A Fresh Approach

NATHAN WOODARD NWOOD450 at students.bju.edu
Fri Mar 5 14:08:38 EST 2004

Hello Everyone,

My name is Nathan Woodard, and I am a senior Rhetoric and Public Address major, English minor at Bob Jones University. I guess that makes me one of those "Fundamentalist Protestant" that we have been hearing about in some of the recent posts. I have been on the list for about a year, but this is my first post. I must admit that I have only seen the trailers and the reviews of the movie, but I do fully intend to watch it once it comes out on DVD. My reason for waiting has nothing to with support of the film, and everything to do with my Mom's views of the theater, even though I'm 21 and an Intelligence Specialist in the Navy Reserve. Now that you all have had a chance to laugh at me and understand my bias I would like to point us to some areas of discussion that I think would be useful.

First, I would like to give a reasoned critique of what I know about the film from a "Fundamentalist Protestant" perspective. I must admit though that I have borrowed some of the ideas from "Fundamentalist Protestant" speech faculty and several pastor's in the area with Ph.D.'s in New Testament Interpretation. It has already been accurately been pointed out on the list that the film goes farther than the biblical account in displaying the details of Christ's physical torment. The Bible doesn't talk describe the whip as cat of nine tales nor does it highlight how bad it was for Christ physically. But the question that we must ask then in light of the film is why not? It would appear that it would be rhetorically advantageous to highlight these details, if you wanted to convert people to your religion. The answer lies in what the gospel writers choose to highlight instead of Christ's physical suffering. Instead, the Bible clearly places it's emphasis on the spiritual suffering of Christ. The gospel writers highlight the fact that all the sins of the world are placed on Christ on the cross, and that as a result of this the Father turns away from the Christ because He can not view sin in His righteousness. Thus for the "Fundamentalist Protestant" the film is not the best witnessing tool, because it stays from the biblical emphasis, although that does not mean that it can not direct peoples attention to the person of Christ. I believe that this is a reasoned and balanced view, but also recognize that there are many people in the "Fundamentalist Protestant" camp that diverge from it in both directions. I give this explanation here because I think that it can give us a richer reference point of comparison to contrast the film in light of Burkean principles, although I must fully admit, while keeping whatever academic integrity an undergraduate student may have, that I do personally believe the biblical account.

Using the Burkean concept of the redeemer in the drama, how does the biblical account differ from the film in its rhetorical emphasis, and what are the implications of these differences?

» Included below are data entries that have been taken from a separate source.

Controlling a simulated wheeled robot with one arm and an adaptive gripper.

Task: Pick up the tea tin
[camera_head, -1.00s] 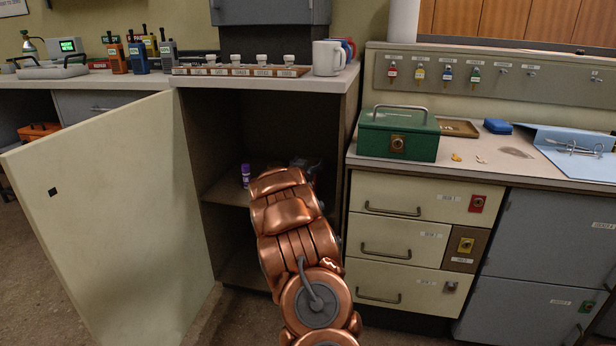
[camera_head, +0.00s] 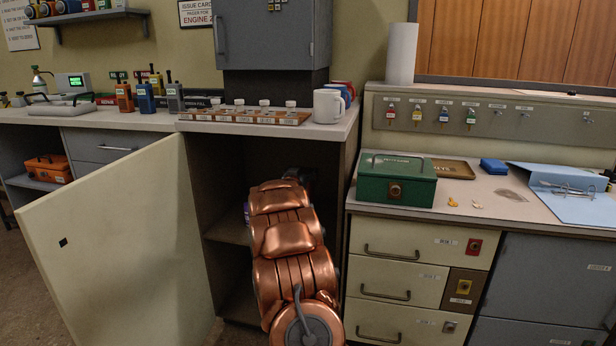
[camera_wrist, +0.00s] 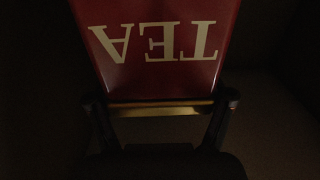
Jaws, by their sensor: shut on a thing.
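The tea tin (camera_wrist: 160,75) is dark red with cream letters reading TEA, upside down in the wrist view. A gold band (camera_wrist: 162,110) runs along its edge nearest the camera. My gripper (camera_wrist: 160,112) is shut on the tin, with a dark finger at each side of it. In the head view my copper arm reaches into the open cupboard (camera_head: 222,165). It hides the tin there, and my gripper is mostly hidden behind the arm in the shadow.
The cupboard door (camera_head: 125,245) stands wide open to the left. A shelf (camera_head: 226,230) crosses the cupboard, with a purple item (camera_head: 246,212) partly behind my arm. A white mug (camera_head: 328,106) stands on the counter above. A green cash box (camera_head: 396,180) sits to the right.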

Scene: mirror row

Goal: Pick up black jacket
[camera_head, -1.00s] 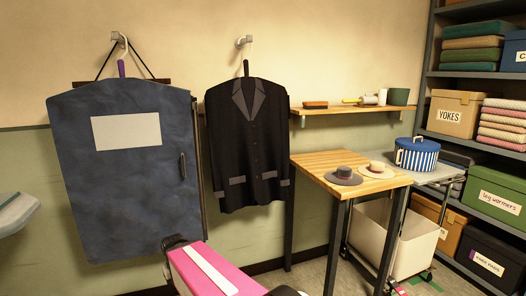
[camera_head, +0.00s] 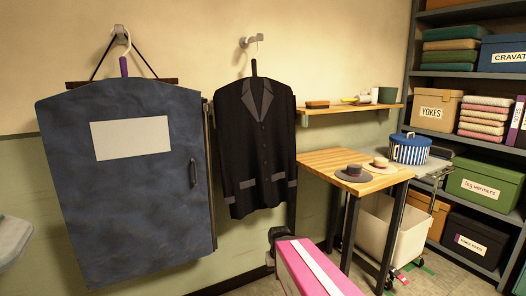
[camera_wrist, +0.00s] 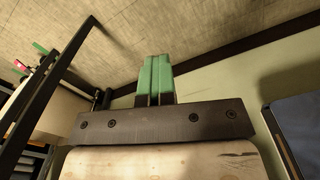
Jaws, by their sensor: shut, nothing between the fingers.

One other question that I think would be interesting to discuss, is what do Muslim's in America think about the film, and what can we learn by understanding their perspective on Christ in light of Burke?

I would also like rebut the idea that came up earlier in the posts, without being to sectarian, that somehow the crucifixion is pornographic or homosexual in nature. No one would say that the video of people dying and lying dead at Auschwitz is pornographic. There is absolutely no intent to arouse any sexual passions. And if you want to believe that there are repressed homosexual overtones coming out, that doesn't fall all to far from Freudian psycho-analysis which is fine if you want to believe it, but at least recognize that it must be taken completely by faith, and that it does not have its basis in reason.

I hope that I haven't inflamed anyone too much with my opinions, but I think that they might be useful, and I am very interested in your thoughts.

Thank you one and all,
ISSN Nathan Woodard (USNR)

"Education's purpose is to replace an empty mind with an open one."